Потом Эпиктет рассказывает ученикам об атлете-олимпионике, которому пригрозили смертью, если тот не позволит кастрировать себя, чтобы стать евнухом — живым украшением сераля Нерона. Его брат, философ, пришел к нему и сказал: «Ну, брат, как ты намерен поступить? Отсечем эту часть, и будем еще и в гимнасий ходить?» Атлет отказался, и его казнили.

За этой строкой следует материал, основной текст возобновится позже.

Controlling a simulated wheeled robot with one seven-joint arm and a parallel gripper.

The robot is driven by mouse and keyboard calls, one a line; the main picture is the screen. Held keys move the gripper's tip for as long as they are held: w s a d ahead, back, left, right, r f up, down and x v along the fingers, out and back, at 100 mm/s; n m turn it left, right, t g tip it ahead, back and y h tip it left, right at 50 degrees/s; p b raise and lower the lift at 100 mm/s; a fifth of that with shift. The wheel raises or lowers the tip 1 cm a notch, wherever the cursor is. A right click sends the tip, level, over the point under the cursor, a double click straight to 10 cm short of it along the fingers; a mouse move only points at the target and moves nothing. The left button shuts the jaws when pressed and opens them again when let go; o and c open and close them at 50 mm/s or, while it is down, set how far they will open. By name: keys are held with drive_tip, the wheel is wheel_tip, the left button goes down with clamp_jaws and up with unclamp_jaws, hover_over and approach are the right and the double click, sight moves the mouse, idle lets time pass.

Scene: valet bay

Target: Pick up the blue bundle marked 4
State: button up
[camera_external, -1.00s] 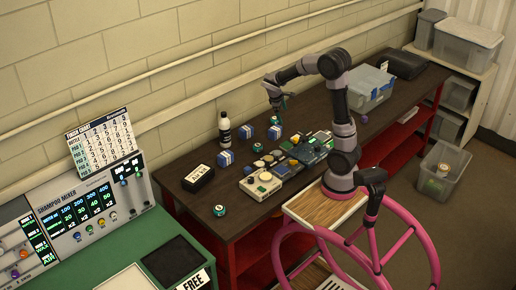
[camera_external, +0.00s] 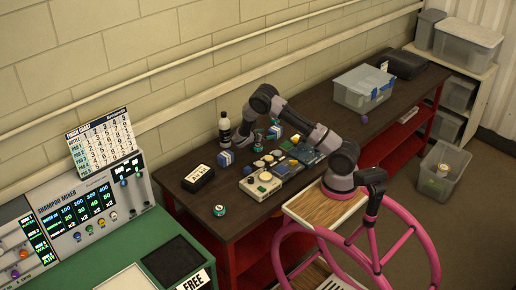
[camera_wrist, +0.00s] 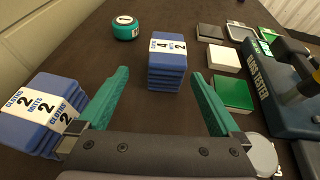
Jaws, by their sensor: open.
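A third blue bundle (camera_external: 225,158) stands left of my gripper in the external view.
A teal round tin (camera_wrist: 125,27) marked 1 stands beyond the bundle. Green, white and dark cards (camera_wrist: 232,92) and a blue tester (camera_wrist: 285,85) lie to the right. A black box (camera_external: 198,179) lies left.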

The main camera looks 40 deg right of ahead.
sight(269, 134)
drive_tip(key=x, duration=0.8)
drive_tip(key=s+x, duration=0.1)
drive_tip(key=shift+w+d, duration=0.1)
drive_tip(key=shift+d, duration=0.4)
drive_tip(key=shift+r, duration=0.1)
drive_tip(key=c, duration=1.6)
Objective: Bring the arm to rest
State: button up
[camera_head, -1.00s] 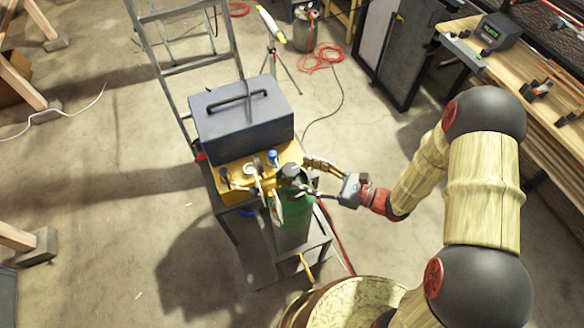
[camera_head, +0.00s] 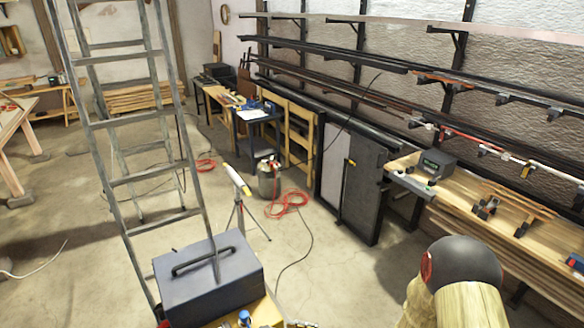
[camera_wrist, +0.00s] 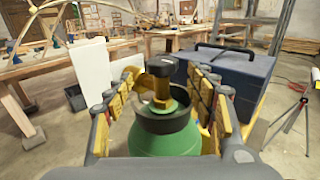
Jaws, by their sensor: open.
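In the wrist view my gripper (camera_wrist: 165,92) is open, its yellow-padded fingers spread to the left and right of a green cylinder (camera_wrist: 165,140). The cylinder has a black collar and a brass valve with a dark knob on top, which shows between the fingers. I cannot tell whether any finger touches it. In the head view, only a dark joint and a pale, wood-textured link of my arm (camera_head: 458,275) show at the lower right. My gripper and the cylinder are not clearly seen there.
A dark toolbox (camera_head: 208,280) stands just beyond the cylinder, and it also fills the right of the wrist view (camera_wrist: 222,75). A stepladder (camera_head: 120,125) stands behind it. A long workbench (camera_head: 500,220) runs along the right wall. Open floor (camera_head: 345,270) lies between.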

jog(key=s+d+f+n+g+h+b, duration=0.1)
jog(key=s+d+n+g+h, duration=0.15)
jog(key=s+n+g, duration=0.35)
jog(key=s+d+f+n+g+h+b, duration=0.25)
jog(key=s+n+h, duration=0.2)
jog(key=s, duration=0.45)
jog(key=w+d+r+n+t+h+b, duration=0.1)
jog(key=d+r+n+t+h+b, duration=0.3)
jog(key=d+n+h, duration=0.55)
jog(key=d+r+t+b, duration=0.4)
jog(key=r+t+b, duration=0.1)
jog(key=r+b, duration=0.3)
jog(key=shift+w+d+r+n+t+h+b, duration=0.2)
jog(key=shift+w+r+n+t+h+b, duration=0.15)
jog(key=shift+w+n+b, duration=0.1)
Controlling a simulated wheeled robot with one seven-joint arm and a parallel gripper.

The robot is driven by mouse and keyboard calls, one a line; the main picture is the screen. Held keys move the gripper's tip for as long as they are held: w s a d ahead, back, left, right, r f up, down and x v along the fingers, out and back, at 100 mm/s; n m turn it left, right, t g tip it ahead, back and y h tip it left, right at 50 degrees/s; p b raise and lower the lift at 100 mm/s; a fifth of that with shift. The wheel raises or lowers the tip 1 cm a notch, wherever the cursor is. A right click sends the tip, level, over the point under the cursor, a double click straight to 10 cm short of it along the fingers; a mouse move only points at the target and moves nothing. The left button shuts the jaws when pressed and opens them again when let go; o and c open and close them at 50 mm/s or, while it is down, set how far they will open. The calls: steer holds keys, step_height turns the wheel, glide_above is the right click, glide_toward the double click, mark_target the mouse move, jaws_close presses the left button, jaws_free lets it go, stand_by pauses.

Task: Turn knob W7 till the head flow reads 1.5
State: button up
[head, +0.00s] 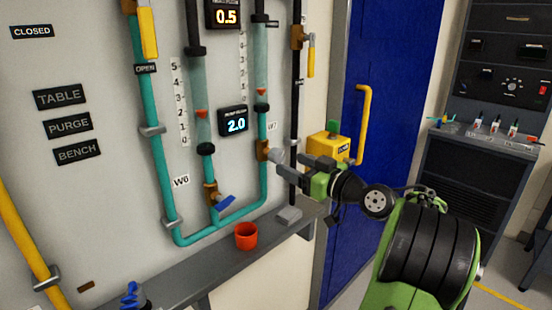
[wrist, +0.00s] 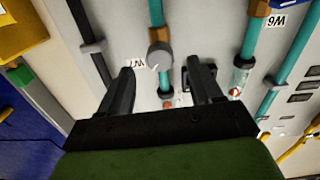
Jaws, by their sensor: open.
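Knob W7 is a round grey knob (head: 276,156) on a brass valve low on the right teal pipe, under the W7 label (head: 271,127). It also shows in the wrist view (wrist: 160,56), with a white mark on its face. My gripper (head: 281,164) is open in front of the knob. In the wrist view its fingers (wrist: 163,82) stand apart, with the knob beyond their tips and nothing held. A blue display (head: 234,121) reads 2.0 and an orange one (head: 227,15) reads 0.5. Their small captions are unreadable, so I cannot tell which is head flow.
A blue-handled valve (head: 224,202) sits by the W6 label (head: 181,181). An orange-red cup (head: 246,236) stands on the grey shelf (head: 190,282) below. A yellow box with a green button (head: 330,144) and a blue door (head: 385,60) are to the right.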

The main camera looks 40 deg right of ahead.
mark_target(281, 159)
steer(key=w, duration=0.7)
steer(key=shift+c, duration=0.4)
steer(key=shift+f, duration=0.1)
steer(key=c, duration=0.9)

И тогда кто-то спросил: «Как он умер? Как атлет или как философ?» — «Как мужчина, — сказал Эпиктет, — но как мужчина, состязавшийся на Олимпийских играх и провозглашенный победителем в них, как мужчина, который в таких местах проводил свою жизнь, а не просто в гимнасиях умащался. А другой бы даже голову дал себе отрубить, если бы мог жить без головы. Вот что значит „к лицу“. Так это сильно в тех, кто привык считаться с этим. Иные думают о том, как бы им быть подобными остальным людям, точно так же, как нить в тунике не хочет иметь ничего исключительного по сравнению с остальными нитями. А я хочу быть пурпурной полосой, той небольшой и блистательной частью, благодаря которой и все остальное представляется великолепным и прекрасным».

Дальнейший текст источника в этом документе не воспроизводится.